Step by step guide for NRIs to sell inherited property in India
In an earlier article we looked at how Non Resident Indians (NRIs) can transfer title on inherited property to their name. Having done that, selling inherited property can be quite challenging, especially if you have left India many years ago and are not familiar with the procedure.
In this two-part series, we outline the entire process step-by-step, beginning from the time you inherit the property. In part one, we will look at what documents you need, how you can arrive at the sale value and how to complete the sale transaction. In part two, we will look at tax implications and repatriation rules.
Step 1: Transfer title of inherited property to your name
When you inherit property, the first thing you must do is to transfer the title of the property to your name. You can do this by a process called 'mutation of revenue records.' You would need either a copy of the Will or in absence of a Will a Succession Certificate issued by the local court.
We have seen this process in detail in an earlier article. You can refer to it here.
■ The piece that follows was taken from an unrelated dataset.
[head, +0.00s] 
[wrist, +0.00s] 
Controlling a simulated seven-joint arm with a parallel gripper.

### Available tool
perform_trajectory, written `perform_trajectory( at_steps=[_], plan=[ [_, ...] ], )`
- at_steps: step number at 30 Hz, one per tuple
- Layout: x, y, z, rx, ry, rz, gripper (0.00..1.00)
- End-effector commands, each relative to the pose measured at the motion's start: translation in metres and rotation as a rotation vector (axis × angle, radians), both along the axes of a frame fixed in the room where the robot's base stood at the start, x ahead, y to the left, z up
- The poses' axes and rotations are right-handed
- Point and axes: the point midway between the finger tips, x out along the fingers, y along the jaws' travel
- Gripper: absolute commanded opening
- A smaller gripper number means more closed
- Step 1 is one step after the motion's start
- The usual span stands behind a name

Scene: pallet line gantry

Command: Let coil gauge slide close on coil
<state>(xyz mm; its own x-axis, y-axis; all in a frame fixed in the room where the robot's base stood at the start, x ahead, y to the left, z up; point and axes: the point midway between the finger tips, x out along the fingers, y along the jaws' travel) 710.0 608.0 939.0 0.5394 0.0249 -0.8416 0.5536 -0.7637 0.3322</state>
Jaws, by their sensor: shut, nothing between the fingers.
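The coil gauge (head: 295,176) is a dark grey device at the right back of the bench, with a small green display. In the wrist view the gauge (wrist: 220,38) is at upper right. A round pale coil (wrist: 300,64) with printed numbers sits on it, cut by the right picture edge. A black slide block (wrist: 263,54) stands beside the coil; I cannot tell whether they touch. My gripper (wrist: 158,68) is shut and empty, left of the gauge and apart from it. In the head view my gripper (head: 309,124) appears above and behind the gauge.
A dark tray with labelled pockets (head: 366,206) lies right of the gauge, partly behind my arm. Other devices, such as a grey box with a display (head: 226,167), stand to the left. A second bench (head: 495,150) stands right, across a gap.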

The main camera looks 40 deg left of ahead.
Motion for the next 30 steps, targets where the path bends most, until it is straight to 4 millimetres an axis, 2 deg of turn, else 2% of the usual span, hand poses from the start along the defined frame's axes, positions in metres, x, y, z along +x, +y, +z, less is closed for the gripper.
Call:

Step 2: Get documents in order
Once you have transferred the title of the inherited property, you need to put together all the papers that are needed in order to sell the property. Here's a list:
- Original purchase agreement
This is the title document of the property.
- Original share certificate in case of residential unit in a co-operative society
A share certificate is issued by the co-operative housing society to each member. In case this certificate has been misplaced, the member must apply to the society for a duplicate. The member would need to indemnify the society for all costs and give an undertaking that the property is not mortgaged. He would also need to publish a notice in the newspaper and in the society notice boards so that it is clear that no objections exist.
- No objection certificate from the society
The certificate confirms that members of the society do not have any objections to the sale of the apartment. It should also confirm that the seller has no default/outstanding payments to be made to the Society as of date. "Usually this is received once the buyer is finalized as the society gives an NOC stating that it does not have any problem in the owner selling the property to the buyer)," explains Amar Shah, Co-founder of property consultancy firm Golden Abodes.
- Copy of approved plan and occupation certificate issued by the concerned authority such as a municipal corporation
- Lawyer certificate
In the absence of originals of the above documents, the seller must approach a lawyer who would help him with a certificate to prove that he is indeed the rightful owner of the property. "The lawyer would take out a search and title report of the property. This report will track the owners of the property over the last 3-5 decades by tracking records in government registry offices. He will then place a public notice in a regional language and English/Hindi newspapers and wait for the prescribed period of time to see if anyone is claiming rights for the said property. After that, if the search and title report shows the seller as the final title bearer and no objections/claims are raised, he would issue a certificate mentioning that the seller is the rightful owner of the property" Shah explains.
A Permanent Account Number (PAN) is a must for all big ticket transactions in India. "An NRI must get a PAN for making the sale of property as after sale of property, it will be required to apply for Tax Exemption Certificate under section 197. If he does not have a PAN, he can apply for one by sending the signed application along with copies of ID and address proof documents," says Shah.
PAN application form is available here. Indian citizens can apply for PAN by using form 49A while foreign citizens can use form 49AA. You can furnish a foreign communication address while applying for your PAN card. Currently PAN cards are issued to addresses in select countries.
"In the absence of a PAN, the NRI can also furnish Form 60 at registrar office," adds Vaibhav Sankla, Director, H&R Block India.
Step 3: Identify your preferred sales method
In order to carry out the sale transaction, an NRI must decide whether he wants to do it himself or use the services of a professional company or firm. Unless you have close relatives or friends in India who you can trust, it might not make sense to venture out on your own. "The real estate space in India is unregulated.Property rates vary vastly even within a particular area. There is no license for brokers and the entire process can be cumbersome if one is not familiar with the market. The most important thing for a successful transaction is to be in the right hands," says Om Ahuja CEO - Residential Services, Jones Lang LaSalle India.